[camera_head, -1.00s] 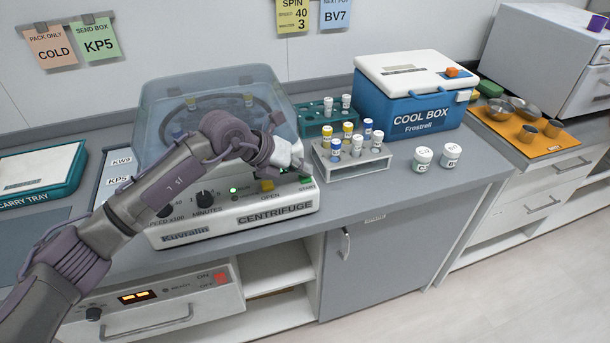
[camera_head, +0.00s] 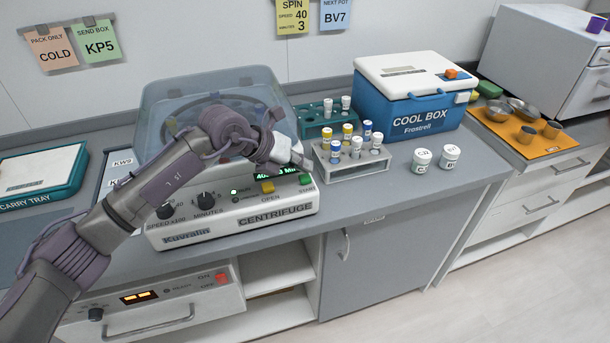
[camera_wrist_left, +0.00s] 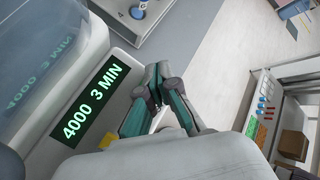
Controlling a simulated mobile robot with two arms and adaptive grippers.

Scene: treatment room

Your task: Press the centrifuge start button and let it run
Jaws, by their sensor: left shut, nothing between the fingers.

• **Prompt**
Leaving out the pictures, repeat the data above exactly.

• **Written response**
[camera_head, -1.00s] 
[camera_head, +0.00s] 
[camera_wrist_left, +0.00s] 
Controlling a simulated mobile robot with two arms and adaptive grippers.

Scene: treatment room

Your task: Press the centrifuge start button and let it run
Jaws, by their sensor: left shut, nothing between the fingers.

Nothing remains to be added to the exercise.